→ **WHAT TO PRODUCE**:
Exactly the lines from the line with "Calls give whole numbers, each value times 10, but" to the line with "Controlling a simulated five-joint" should be extracted, both included, with no other lines.

→ **SUPPLIED DATA**:
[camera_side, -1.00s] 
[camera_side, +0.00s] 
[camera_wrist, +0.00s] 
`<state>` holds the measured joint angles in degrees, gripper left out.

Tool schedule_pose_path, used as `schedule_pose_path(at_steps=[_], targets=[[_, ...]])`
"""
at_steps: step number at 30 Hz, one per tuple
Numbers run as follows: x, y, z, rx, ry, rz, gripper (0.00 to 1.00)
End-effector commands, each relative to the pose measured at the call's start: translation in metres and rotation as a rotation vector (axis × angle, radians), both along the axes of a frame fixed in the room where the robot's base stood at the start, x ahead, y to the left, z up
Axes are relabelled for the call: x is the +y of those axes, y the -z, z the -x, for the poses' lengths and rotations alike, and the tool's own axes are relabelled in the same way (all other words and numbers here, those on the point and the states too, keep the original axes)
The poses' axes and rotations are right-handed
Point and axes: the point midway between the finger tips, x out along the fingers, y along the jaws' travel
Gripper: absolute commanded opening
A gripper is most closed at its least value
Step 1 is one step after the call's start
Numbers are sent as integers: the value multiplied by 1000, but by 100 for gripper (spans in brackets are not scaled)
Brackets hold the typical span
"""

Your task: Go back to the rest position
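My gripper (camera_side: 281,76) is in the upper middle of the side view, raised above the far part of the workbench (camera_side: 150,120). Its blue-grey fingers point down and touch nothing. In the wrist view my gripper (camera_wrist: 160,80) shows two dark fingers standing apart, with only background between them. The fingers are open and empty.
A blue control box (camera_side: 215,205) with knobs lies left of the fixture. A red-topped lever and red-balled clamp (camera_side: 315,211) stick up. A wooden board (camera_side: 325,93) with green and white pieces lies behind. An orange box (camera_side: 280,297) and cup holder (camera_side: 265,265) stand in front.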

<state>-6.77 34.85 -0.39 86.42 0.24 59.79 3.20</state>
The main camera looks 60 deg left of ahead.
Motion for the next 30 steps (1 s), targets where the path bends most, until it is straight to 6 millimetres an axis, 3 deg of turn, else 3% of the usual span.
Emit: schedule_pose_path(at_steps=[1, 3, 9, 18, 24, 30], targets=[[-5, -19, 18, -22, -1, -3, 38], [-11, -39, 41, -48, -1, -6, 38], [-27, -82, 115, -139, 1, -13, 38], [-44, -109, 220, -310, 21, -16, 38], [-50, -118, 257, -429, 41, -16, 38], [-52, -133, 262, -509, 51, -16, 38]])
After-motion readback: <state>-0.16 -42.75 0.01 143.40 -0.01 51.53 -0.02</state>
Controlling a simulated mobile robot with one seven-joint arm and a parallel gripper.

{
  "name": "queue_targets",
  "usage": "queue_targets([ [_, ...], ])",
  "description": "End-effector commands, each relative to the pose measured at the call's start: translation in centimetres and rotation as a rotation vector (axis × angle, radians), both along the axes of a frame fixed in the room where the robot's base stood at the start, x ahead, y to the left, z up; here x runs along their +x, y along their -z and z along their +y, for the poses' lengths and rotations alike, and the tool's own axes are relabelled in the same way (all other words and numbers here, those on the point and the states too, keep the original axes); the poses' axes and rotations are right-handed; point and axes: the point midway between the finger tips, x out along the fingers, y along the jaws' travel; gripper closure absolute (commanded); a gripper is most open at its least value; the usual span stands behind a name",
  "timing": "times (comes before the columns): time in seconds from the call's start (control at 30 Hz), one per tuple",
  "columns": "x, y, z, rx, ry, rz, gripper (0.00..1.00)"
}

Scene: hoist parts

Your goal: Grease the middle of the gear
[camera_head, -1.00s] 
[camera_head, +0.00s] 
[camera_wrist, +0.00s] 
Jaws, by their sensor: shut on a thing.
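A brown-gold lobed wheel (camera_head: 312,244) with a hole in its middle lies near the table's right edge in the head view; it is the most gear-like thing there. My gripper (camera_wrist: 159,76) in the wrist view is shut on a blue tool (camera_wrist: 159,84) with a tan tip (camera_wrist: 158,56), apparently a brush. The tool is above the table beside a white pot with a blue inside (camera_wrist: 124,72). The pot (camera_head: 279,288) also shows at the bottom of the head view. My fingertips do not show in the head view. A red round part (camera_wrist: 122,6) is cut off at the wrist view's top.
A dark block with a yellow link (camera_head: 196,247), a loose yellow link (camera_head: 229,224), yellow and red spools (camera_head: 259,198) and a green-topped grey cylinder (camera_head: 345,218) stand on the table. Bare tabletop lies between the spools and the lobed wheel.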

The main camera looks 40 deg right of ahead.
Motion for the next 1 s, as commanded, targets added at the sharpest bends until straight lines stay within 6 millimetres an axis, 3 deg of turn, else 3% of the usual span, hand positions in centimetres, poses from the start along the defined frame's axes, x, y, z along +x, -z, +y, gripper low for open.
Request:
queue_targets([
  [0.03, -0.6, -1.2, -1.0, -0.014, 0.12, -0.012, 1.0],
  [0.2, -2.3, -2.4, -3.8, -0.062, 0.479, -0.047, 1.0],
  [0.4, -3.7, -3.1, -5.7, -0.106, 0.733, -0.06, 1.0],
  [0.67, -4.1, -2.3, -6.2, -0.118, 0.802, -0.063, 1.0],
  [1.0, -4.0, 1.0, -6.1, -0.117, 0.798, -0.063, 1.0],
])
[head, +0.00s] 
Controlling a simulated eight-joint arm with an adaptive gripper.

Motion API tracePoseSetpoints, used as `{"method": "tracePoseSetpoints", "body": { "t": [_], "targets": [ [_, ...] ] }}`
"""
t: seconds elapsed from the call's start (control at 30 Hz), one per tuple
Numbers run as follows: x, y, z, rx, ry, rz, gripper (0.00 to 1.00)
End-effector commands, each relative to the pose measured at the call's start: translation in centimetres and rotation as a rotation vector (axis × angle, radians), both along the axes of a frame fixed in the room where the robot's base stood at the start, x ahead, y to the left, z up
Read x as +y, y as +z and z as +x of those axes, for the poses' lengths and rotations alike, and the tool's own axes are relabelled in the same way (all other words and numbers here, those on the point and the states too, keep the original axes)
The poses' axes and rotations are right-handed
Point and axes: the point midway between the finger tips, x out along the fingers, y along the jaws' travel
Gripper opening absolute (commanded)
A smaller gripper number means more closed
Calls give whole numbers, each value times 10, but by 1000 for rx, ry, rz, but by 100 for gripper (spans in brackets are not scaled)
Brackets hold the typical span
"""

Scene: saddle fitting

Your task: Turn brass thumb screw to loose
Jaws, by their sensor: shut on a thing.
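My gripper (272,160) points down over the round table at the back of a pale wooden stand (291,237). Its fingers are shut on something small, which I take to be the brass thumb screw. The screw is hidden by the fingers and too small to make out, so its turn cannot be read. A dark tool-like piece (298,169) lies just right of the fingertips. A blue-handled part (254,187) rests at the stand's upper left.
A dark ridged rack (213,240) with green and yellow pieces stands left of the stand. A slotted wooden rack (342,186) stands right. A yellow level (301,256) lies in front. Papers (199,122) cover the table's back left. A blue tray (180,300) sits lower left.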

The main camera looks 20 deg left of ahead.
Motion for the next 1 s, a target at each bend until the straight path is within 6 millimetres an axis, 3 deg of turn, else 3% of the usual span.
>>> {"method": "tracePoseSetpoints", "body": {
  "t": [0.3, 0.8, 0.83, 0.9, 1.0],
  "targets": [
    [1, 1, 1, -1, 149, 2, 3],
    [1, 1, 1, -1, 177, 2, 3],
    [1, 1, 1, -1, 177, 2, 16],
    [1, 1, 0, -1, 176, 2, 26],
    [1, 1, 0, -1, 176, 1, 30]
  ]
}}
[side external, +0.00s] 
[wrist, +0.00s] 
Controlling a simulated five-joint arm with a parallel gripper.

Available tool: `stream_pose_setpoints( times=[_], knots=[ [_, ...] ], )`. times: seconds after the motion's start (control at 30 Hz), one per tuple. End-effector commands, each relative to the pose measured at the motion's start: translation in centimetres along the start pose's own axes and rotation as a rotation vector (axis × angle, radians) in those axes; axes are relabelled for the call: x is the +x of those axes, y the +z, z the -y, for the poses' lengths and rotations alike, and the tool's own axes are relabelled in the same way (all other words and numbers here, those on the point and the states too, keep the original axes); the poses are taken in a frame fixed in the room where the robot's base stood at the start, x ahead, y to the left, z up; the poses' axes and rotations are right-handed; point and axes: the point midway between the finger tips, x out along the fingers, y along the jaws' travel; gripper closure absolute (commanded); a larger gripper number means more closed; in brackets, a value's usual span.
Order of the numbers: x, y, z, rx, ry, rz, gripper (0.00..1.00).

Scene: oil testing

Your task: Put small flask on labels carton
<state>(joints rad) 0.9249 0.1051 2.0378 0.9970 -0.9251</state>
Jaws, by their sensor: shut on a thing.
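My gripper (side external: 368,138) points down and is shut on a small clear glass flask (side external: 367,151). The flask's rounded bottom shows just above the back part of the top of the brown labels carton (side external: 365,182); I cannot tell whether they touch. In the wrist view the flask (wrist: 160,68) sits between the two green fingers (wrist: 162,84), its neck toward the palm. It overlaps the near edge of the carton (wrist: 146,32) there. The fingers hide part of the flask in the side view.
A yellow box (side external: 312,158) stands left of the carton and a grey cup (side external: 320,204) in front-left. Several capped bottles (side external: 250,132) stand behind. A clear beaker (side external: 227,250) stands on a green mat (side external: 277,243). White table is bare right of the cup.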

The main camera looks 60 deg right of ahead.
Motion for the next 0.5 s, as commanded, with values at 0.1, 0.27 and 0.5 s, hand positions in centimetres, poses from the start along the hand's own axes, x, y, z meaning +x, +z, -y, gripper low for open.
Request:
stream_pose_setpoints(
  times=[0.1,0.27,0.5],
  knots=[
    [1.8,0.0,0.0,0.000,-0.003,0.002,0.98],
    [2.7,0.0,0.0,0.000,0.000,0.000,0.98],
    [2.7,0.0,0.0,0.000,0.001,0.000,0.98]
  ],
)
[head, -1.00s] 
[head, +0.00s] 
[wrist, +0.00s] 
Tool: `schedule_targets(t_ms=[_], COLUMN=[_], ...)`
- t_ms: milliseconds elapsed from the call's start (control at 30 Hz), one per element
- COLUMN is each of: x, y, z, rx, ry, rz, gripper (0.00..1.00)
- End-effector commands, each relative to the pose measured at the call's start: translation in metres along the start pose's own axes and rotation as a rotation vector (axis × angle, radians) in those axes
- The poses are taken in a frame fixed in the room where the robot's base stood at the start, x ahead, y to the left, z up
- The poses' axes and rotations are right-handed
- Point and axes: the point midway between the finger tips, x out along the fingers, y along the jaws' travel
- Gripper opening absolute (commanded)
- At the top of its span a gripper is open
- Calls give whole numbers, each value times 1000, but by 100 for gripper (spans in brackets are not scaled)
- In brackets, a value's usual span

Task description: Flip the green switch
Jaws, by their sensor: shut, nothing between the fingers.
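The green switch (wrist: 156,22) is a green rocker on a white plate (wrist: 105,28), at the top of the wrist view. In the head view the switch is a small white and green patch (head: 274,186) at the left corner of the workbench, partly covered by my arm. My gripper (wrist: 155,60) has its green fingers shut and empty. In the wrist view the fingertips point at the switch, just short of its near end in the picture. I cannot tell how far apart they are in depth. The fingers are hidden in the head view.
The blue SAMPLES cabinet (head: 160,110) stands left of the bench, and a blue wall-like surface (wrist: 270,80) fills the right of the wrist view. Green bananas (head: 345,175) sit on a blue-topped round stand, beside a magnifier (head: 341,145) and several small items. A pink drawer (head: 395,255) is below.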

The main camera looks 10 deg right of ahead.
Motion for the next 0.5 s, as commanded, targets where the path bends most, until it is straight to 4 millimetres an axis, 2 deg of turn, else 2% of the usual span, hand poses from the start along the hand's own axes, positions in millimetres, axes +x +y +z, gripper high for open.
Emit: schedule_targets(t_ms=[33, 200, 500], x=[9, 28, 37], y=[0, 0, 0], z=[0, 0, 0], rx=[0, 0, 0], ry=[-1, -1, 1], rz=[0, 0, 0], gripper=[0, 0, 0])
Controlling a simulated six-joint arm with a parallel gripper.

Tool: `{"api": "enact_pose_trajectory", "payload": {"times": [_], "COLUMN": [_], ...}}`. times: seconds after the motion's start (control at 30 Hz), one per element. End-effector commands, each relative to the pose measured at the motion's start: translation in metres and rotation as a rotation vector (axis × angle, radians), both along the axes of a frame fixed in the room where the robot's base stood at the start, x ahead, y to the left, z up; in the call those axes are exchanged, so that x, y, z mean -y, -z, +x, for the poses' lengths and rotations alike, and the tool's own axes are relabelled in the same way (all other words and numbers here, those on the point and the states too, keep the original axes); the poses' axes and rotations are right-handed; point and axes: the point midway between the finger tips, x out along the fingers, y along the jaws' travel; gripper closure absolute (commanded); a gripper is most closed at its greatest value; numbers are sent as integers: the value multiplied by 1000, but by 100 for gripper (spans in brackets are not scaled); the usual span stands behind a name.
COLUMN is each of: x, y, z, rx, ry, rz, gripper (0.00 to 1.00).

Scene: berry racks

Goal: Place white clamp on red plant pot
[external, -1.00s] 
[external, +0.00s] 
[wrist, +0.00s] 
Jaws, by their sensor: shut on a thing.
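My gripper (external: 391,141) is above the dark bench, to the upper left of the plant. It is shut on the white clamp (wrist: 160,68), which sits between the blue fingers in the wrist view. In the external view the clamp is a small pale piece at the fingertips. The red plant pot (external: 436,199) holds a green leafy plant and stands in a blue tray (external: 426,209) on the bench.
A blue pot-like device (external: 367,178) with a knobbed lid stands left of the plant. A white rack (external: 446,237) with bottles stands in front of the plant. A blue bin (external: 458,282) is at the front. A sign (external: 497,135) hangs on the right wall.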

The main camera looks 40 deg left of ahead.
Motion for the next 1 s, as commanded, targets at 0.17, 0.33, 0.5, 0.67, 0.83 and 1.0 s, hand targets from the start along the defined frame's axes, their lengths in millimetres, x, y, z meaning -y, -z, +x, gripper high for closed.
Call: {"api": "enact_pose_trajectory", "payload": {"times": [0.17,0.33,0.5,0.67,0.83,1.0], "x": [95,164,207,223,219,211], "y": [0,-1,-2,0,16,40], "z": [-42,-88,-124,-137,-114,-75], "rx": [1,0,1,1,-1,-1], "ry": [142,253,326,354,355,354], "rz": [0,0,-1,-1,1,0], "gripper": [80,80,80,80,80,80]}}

→ **OUTPUT OF THE EXERCISE**:
Calls give whole numbers, each value times 10, but by 1000 for rx, ry, rz, but by 100 for gripper (spans in brackets are not scaled)
Brackets hold the typical span
"""

Scene: saddle fitting

Your task: Turn brass thumb screw to loose
Jaws, by their sensor: shut on a thing.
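My gripper (272,160) points down over the round table at the back of a pale wooden stand (291,237). Its fingers are shut on something small, which I take to be the brass thumb screw. The screw is hidden by the fingers and too small to make out, so its turn cannot be read. A dark tool-like piece (298,169) lies just right of the fingertips. A blue-handled part (254,187) rests at the stand's upper left.
A dark ridged rack (213,240) with green and yellow pieces stands left of the stand. A slotted wooden rack (342,186) stands right. A yellow level (301,256) lies in front. Papers (199,122) cover the table's back left. A blue tray (180,300) sits lower left.

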The main camera looks 20 deg left of ahead.
Motion for the next 1 s, a target at each bend until the straight path is within 6 millimetres an axis, 3 deg of turn, else 3% of the usual span.
>>> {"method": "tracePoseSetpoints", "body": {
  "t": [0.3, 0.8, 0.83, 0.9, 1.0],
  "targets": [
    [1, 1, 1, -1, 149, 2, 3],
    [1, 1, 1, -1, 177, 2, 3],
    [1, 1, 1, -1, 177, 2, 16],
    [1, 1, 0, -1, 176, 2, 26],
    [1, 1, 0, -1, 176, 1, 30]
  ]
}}
[side external, +0.00s] 
[wrist, +0.00s] 
Controlling a simulated five-joint arm with a parallel gripper.

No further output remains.